Film Review Thor: Ragnarok

Chris Hemsworth as Thor, left, and the Hulk interact in a scene from "Thor: Ragnarok." 

ASSOCIATED PRESS

There was always a mischievous twinkle to the first two “Thor” films, as dumb and lumbering as they were. Think of the big Asgardian warrior (Chris Hemsworth) visiting a pet store and asking for a horse (“or a very large dog”) to ride into battle in the first movie, or crammed into a London Underground train in the second film, “The Dark World.”

But that twinkle turns into sparkles and fireworks in the new “Thor: Ragnarok,” which is less a superhero movie than a buddy comedy with occasional fighting. Letting director Taika Waititi of the indie comedies “Hunt For the Wilderpeople” and “What We Do in the Shadows” make a Marvel movie seemed like a nutty decision for both Waititi and Marvel. But the result is one of the most fun superhero movies in recent years.
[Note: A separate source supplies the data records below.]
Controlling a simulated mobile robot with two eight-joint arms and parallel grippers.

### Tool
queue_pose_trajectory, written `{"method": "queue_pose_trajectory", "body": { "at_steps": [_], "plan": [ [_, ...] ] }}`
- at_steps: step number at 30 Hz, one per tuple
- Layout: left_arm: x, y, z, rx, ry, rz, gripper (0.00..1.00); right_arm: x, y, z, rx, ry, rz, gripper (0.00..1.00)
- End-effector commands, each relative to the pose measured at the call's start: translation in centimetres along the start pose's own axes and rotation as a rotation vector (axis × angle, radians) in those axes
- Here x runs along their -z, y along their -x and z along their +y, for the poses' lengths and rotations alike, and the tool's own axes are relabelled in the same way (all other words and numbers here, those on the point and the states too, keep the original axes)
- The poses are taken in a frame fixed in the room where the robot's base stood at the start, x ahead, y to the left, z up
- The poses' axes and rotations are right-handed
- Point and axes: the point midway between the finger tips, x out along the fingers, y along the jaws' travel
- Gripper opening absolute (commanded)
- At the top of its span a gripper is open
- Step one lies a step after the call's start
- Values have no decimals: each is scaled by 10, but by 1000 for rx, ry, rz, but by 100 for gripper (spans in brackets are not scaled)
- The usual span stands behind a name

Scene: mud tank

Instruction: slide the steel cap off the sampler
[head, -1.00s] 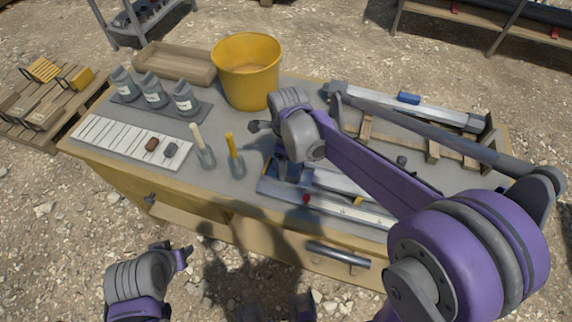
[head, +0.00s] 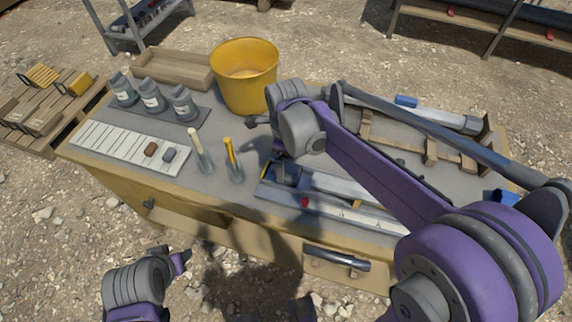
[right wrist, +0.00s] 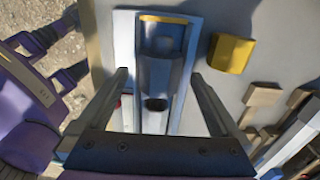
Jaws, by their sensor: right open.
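The sampler tray (head: 335,200) lies along the front right of the bench, a pale, blue-edged channel with a dark blue end and a red knob. In the right wrist view, a grey steel piece (right wrist: 160,70), seemingly the cap, sits in the channel (right wrist: 187,35), with a dark round hole below it. My right gripper (right wrist: 160,78) is open above the channel, one finger to each side of the steel piece. I cannot tell its height above it. In the head view my right wrist hides the fingers. My left gripper (head: 182,262) is off the bench's front; its jaw opening is unclear.
A yellow bucket (head: 244,75), labelled bottles (head: 152,97), a white grid board (head: 115,142) and two upright sticks in holders (head: 234,165) stand left on the bench. A yellow block (right wrist: 230,53) is close to the right finger. A wooden rack (head: 432,152) is behind my right arm.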

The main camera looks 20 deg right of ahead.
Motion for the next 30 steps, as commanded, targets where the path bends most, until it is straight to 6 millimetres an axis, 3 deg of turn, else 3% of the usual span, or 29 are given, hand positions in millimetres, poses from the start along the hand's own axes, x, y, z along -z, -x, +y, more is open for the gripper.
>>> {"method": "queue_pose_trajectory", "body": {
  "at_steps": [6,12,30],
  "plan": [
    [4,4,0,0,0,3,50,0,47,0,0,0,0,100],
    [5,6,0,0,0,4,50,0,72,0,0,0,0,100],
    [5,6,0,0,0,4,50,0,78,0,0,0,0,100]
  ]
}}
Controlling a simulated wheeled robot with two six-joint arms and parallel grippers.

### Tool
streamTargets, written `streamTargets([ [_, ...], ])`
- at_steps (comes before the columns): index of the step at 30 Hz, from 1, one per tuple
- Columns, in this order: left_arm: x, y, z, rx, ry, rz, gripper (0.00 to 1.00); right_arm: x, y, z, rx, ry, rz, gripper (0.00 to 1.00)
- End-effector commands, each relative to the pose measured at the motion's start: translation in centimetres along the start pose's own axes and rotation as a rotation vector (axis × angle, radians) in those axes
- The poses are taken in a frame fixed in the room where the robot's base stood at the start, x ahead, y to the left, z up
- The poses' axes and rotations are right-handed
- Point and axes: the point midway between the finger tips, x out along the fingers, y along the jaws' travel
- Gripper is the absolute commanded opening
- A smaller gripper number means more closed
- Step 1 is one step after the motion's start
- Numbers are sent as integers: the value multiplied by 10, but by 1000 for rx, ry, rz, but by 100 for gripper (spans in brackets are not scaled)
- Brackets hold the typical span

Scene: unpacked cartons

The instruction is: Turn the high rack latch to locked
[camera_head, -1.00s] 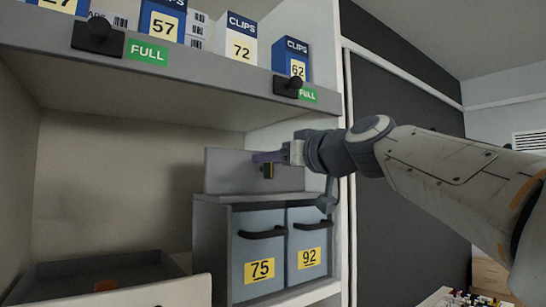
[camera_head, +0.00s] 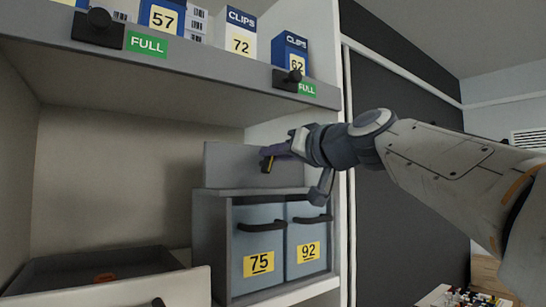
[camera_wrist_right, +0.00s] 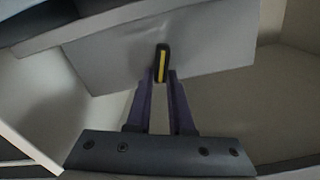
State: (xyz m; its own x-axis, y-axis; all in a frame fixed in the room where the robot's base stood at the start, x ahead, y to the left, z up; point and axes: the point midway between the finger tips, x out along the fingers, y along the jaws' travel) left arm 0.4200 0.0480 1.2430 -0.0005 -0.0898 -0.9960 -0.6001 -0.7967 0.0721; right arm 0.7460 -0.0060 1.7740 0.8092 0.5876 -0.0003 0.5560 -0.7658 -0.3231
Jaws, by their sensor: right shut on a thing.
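The high rack latch is a small black handle with a yellow stripe (camera_head: 270,164). It sits on a grey upright panel (camera_head: 225,168) above the small rack with two bins. In the head view the handle looks tilted. The right wrist view shows the latch (camera_wrist_right: 162,64) between the tips of my purple fingers. My right gripper (camera_head: 274,154) is shut on the latch, reaching in from the right; its fingers (camera_wrist_right: 162,82) hide part of the handle. I cannot read any lock marking. My left gripper is not in view.
Blue-grey bins labelled 75 (camera_head: 258,242) and 92 (camera_head: 307,235) sit just below the panel. A shelf (camera_head: 200,72) with cartons and black knobs overhangs it. The cabinet's right side wall (camera_head: 335,220) is close to my arm. An open drawer (camera_head: 180,288) lies lower left.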

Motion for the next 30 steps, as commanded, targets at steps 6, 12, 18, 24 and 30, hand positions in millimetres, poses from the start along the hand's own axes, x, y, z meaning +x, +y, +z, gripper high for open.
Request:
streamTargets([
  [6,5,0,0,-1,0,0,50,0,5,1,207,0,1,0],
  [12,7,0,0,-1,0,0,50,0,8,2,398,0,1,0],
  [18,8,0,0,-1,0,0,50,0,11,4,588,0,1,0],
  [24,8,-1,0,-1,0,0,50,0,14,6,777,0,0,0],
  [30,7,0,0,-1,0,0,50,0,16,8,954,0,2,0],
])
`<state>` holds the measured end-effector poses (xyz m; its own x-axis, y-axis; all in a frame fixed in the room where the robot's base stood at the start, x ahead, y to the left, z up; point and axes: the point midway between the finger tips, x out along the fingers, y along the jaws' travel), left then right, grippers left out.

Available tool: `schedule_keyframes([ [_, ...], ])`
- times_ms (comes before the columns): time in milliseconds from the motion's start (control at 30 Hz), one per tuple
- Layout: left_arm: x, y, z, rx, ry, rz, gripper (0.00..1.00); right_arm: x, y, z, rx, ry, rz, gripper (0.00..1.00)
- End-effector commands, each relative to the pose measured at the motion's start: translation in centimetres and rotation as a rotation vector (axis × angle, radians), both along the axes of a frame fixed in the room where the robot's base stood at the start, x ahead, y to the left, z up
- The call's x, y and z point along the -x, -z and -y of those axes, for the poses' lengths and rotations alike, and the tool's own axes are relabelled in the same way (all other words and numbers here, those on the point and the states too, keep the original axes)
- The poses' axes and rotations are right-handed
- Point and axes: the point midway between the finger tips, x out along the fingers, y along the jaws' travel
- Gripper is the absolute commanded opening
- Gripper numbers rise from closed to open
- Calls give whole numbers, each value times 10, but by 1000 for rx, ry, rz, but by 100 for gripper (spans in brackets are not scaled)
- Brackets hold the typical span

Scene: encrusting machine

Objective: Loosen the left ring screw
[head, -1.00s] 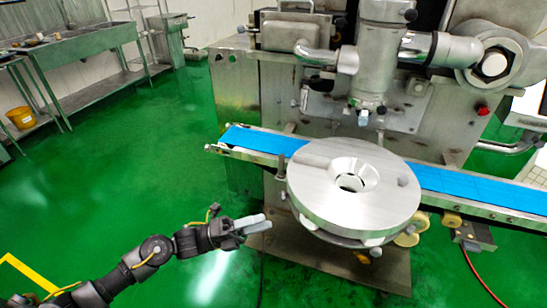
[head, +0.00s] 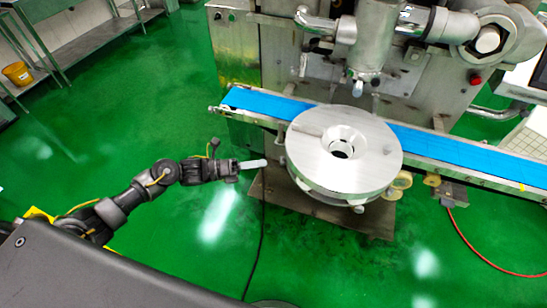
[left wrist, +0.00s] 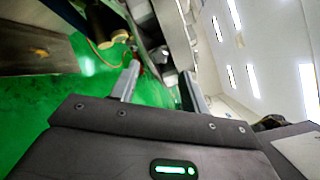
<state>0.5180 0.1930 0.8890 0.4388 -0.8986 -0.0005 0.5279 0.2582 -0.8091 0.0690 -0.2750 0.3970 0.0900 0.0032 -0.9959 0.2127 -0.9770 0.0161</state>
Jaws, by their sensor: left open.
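The round metal disc (head: 318,149) with a central funnel hole stands in front of the machine. Small knobs show under its rim, one at the front (head: 358,209). A small fitting at the disc's left edge (head: 284,160) is too small to identify surely as the left ring screw. My left gripper (head: 262,164) is left of the disc, apart from it, its fingers pointing right toward that edge. In the head view its fingers overlap; in the left wrist view the two fingers (left wrist: 160,82) stand apart with nothing between them. My right gripper is not seen.
A blue conveyor belt (head: 265,104) runs behind the disc. The machine's metal head (head: 361,50) hangs above it. A red hose (head: 478,252) and a dark cable (head: 256,250) lie on the green floor. Free floor lies left of the disc.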

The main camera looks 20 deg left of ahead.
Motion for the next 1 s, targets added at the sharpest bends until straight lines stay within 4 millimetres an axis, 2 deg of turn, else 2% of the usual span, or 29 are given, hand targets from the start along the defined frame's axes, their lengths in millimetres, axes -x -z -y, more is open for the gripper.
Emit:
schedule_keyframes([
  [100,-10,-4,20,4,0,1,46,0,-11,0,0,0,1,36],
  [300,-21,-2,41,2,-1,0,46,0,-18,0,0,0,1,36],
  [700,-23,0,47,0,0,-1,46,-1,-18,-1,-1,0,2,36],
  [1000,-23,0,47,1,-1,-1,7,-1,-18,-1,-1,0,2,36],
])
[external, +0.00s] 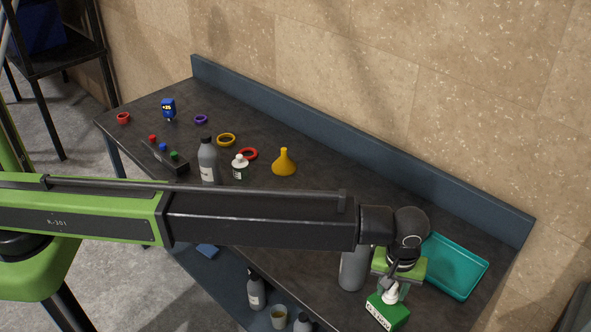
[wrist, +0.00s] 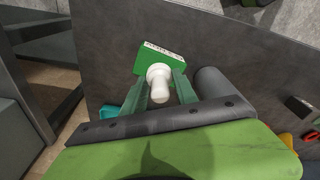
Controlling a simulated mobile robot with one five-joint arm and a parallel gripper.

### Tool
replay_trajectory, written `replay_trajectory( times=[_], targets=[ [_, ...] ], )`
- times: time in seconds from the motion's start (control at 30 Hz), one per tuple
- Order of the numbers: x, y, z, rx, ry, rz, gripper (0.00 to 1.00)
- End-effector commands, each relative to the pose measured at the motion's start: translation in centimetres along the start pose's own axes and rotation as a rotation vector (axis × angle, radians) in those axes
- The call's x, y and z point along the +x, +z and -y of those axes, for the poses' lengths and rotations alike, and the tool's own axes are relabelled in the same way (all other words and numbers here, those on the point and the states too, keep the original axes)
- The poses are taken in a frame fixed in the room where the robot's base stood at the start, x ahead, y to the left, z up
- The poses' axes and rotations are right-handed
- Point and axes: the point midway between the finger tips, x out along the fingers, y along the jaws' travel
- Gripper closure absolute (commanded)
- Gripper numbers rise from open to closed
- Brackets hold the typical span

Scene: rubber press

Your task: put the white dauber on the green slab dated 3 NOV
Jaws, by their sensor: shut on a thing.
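The white dauber (external: 389,297) is held upright between the fingers of my gripper (external: 396,286), which is shut on it. In the wrist view the dauber (wrist: 159,88) shows pale between the two green fingers (wrist: 160,92). The green slab (external: 392,316) lies under the dauber near the front edge of the table. It also shows in the wrist view (wrist: 176,60). Its white label faces the front; the lettering is small and seems to end in NOV. The dauber's foot appears at the slab's top face; I cannot tell whether it touches.
A grey bottle (external: 352,272) stands close left of my gripper. A teal tray (external: 462,285) lies to the right. A yellow funnel (external: 284,165), another grey bottle (external: 208,163), a small white-capped bottle (external: 240,170) and coloured rings are farther left on the dark table.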

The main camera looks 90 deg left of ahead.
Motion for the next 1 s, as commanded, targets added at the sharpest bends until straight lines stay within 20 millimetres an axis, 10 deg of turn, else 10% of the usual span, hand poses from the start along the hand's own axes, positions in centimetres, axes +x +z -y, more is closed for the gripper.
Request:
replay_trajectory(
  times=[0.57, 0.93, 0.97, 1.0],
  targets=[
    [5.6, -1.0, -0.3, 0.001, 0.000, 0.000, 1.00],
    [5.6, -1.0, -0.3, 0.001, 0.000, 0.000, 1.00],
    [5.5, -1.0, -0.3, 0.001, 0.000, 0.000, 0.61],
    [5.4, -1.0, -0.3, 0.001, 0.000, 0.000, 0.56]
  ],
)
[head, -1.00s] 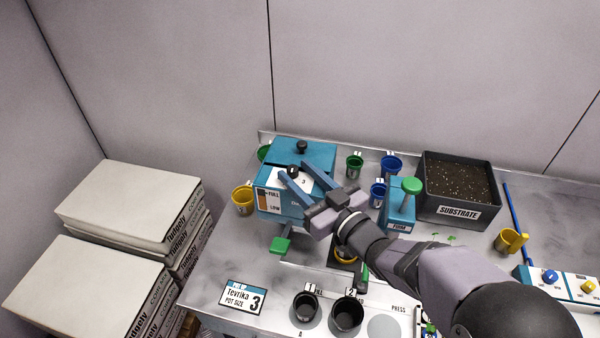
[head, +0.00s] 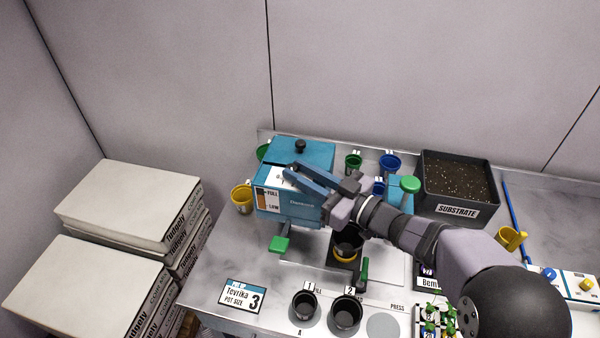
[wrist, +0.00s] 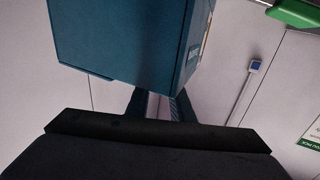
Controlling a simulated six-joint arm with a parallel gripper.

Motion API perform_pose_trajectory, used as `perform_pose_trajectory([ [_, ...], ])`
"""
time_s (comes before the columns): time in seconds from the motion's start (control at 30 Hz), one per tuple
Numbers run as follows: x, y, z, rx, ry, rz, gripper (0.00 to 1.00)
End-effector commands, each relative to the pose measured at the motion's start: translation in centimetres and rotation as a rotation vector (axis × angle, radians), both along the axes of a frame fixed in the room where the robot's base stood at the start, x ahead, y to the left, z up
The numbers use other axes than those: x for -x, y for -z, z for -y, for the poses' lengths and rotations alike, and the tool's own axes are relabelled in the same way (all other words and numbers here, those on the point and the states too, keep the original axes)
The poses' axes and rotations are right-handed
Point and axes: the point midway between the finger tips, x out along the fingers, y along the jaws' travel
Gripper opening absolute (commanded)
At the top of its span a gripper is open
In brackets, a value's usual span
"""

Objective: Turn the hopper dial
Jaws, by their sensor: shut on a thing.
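The blue hopper (head: 300,206) stands at the back left of the bench, with a FULL/LOW gauge on its front left. A sliver of the dial's white face (head: 283,178) shows on its sloped front. The dial's knob is hidden behind the fingertips. My gripper (head: 291,172) is shut on the dial, its blue fingers reaching in from the right. In the wrist view the hopper's blue body (wrist: 120,40) fills the upper middle, and the finger ends pass out of sight behind it.
A black knob (head: 300,146) stands on the hopper's top. A green lever (head: 280,243) sticks out below its front. A yellow cup (head: 241,196) is close on the left. A green-topped press (head: 410,184) and the substrate box (head: 430,204) stand right of my gripper.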

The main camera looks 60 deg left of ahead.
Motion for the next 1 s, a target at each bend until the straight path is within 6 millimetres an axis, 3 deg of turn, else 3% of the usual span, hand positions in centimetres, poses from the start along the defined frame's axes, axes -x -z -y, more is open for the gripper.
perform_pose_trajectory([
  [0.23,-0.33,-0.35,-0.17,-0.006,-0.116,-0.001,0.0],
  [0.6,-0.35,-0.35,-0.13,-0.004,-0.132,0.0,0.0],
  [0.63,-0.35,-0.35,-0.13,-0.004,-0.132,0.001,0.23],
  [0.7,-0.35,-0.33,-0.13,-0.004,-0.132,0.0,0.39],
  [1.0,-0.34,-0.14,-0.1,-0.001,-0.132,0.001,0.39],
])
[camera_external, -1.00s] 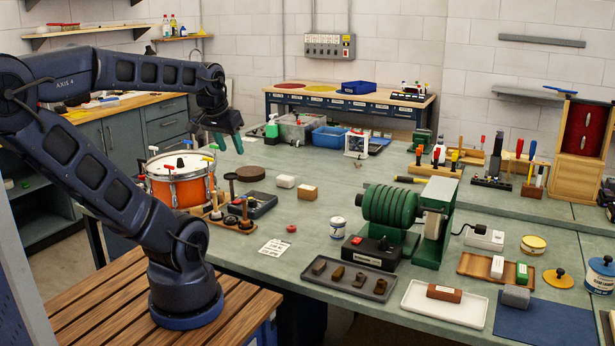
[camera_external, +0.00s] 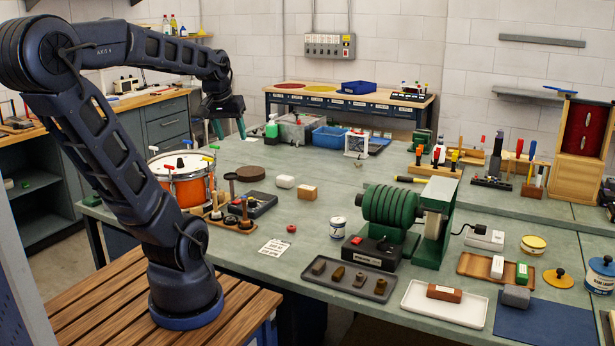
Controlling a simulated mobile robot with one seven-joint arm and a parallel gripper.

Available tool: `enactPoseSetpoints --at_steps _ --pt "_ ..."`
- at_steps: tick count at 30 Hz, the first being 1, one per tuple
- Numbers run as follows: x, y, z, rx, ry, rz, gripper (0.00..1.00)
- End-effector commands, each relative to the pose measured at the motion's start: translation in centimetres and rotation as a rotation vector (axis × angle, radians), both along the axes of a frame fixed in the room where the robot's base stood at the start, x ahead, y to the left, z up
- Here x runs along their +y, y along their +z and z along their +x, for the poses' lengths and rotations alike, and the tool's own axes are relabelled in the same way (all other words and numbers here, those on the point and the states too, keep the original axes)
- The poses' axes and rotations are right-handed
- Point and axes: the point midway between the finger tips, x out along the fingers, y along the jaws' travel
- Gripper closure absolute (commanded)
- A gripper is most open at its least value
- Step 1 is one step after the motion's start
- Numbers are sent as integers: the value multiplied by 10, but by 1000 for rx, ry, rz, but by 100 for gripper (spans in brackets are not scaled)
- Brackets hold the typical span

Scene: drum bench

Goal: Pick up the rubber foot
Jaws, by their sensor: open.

There’s a plot, which is almost a shame, really, since the more the film indulges in offbeat characters and tangential humor, the better. The death of Thor’s father Odin (Anthony Hopkins) has unshackled Thor’s banished older sister Hela (Cate Blanchett), who turns out to be hella evil. She’s bent on taking the throne of Asgard and turning the peaceful Norse world back into the bloodthirsty conquering empire of old.

Thor tries to stop her, but his beloved hammer is pulverized for his trouble and he ends up stranded on the colorful garbage planet Sakaar, the clearance bin of the galaxy. Sakaar is ruled by the Grandmaster, played by Jeff Goldblum at his absolute Goldblummiest, sighing and smirking and having a great old time. You find me another supervillain who interrupts his speech about his evil plans to do a little noodling on the keyboard.

Hemsworth, who proved his comic chops as the dim-witted receptionist in the “Ghostbusters” reboot, is more than game to cut Thor down to size, making him funnier and more fallible. Favorite characters return, including Thor’s trickster brother Loki (Tom Hiddleston) and The Hulk/Bruce Banner (Mark Ruffalo), both giving more overt comic spins on their characters.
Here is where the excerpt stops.